> _Information shown_:
►
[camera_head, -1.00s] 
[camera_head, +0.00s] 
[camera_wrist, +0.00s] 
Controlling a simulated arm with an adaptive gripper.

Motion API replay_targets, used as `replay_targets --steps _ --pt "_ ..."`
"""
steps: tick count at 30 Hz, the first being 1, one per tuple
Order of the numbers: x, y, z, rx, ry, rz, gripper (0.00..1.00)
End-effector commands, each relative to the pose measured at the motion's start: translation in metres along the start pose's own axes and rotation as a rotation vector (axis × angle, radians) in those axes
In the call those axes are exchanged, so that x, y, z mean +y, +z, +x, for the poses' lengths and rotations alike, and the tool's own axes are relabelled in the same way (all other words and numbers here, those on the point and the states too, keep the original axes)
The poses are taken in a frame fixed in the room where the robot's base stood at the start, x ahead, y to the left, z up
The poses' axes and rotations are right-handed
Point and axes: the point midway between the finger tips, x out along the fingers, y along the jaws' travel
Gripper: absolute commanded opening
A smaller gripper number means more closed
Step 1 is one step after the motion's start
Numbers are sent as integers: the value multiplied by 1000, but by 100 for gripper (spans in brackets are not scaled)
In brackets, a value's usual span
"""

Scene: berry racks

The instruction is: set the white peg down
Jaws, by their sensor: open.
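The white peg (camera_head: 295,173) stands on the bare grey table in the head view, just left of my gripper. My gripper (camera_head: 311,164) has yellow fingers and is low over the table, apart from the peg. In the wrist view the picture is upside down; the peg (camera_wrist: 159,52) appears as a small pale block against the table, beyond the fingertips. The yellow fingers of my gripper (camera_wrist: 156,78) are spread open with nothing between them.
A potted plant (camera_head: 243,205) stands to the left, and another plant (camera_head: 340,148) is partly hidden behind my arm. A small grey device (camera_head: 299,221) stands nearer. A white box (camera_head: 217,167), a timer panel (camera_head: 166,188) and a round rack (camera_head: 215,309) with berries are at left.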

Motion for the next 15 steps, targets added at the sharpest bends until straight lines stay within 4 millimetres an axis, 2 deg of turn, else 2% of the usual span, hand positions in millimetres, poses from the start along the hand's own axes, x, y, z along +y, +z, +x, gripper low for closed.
◄
> _Instructions for the task_:
Figure out how many lines of the data above include "brackets", then give the number and nothing more.

> _Final result_:
2